BALTIMORE (AP) — Vehicles for Change, a pioneering Maryland nonprofit, has received foundation grants and corporate sponsorships, but no gift ever looked quite like this: a fully functioning auto repair business.
Jerry Greeff’s unusual donation of his One Stop Auto Repair garage came with a request to keep alive the $2.5 million-a-year business that he has operated in Waverly with his wife, Pam, since 1991.
At 64, Greeff said his wife encouraged him to leave behind his taxing 12-hour days at the shop and concentrate instead on the family’s commercial real estate interests.
“My wife said it was either her or the business,” Greeff said.

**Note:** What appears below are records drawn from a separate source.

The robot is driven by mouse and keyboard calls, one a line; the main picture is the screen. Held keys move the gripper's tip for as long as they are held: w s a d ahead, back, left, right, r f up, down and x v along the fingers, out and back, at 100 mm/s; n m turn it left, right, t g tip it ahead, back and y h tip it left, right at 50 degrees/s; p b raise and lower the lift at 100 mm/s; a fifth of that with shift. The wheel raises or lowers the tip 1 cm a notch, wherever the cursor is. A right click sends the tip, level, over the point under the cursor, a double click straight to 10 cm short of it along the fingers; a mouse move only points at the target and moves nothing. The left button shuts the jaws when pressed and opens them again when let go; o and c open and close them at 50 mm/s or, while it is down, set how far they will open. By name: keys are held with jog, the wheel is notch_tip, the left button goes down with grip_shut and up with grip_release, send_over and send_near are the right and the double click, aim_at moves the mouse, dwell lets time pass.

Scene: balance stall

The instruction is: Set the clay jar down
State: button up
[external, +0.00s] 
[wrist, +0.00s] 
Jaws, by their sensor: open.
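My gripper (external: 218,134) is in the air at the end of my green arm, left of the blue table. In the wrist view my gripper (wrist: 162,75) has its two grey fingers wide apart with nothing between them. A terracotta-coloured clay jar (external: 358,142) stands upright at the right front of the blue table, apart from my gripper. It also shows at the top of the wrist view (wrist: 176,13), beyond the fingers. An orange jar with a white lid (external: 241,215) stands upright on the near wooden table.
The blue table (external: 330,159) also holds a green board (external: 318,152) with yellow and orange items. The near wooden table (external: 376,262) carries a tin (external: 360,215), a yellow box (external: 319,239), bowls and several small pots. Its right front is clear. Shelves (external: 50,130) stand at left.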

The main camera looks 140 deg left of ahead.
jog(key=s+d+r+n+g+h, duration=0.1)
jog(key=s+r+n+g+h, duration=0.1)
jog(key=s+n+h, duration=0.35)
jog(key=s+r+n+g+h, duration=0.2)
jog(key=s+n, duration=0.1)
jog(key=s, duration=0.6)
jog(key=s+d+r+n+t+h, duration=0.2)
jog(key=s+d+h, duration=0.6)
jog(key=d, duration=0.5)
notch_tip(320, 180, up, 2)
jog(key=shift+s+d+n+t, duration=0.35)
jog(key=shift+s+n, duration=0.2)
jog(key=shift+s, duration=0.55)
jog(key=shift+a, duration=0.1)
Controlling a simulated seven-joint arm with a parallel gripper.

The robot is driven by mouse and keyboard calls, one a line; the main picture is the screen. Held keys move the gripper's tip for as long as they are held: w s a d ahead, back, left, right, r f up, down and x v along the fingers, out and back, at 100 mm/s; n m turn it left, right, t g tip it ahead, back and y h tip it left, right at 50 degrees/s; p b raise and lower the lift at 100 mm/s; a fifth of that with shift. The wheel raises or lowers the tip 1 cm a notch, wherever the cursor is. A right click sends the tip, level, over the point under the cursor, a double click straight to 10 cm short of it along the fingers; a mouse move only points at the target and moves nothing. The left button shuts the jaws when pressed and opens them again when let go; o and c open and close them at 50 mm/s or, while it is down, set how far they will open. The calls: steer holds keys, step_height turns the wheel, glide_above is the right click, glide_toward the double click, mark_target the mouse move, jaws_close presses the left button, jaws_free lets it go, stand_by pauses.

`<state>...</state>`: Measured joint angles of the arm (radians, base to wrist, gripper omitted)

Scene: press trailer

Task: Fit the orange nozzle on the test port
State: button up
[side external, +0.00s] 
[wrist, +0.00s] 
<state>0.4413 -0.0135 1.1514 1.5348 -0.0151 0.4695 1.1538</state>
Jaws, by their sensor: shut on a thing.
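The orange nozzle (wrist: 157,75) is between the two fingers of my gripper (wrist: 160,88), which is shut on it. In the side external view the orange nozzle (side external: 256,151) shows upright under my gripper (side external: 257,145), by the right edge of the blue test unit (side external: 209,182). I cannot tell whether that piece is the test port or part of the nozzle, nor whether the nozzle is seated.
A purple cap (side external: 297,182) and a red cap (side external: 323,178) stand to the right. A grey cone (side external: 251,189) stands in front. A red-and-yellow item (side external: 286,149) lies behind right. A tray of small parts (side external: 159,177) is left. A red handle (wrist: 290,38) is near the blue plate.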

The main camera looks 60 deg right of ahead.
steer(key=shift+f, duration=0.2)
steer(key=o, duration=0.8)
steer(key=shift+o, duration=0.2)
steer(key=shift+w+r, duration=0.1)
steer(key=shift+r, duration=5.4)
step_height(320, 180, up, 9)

The shop — on the site of the old Talbott Motors Co. that later became a Ford dealership on Greenmount Avenue — was transferred right after Christmas to the nonprofit, which fixes donated cars and awards them to low-income families at minimal cost.
All that was missing was a giant red bow.
Martin Schwartz, the organization’s president, said he was happy to oblige Greeff’s request. Not only will the 18-year-old nonprofit keep the shop — with its familiar red-brick storefront and 17 lifts — open, it will use the property as an extension of its re-entry program in Halethorpe, in which dozens of ex-prisoners are trained to become auto mechanics.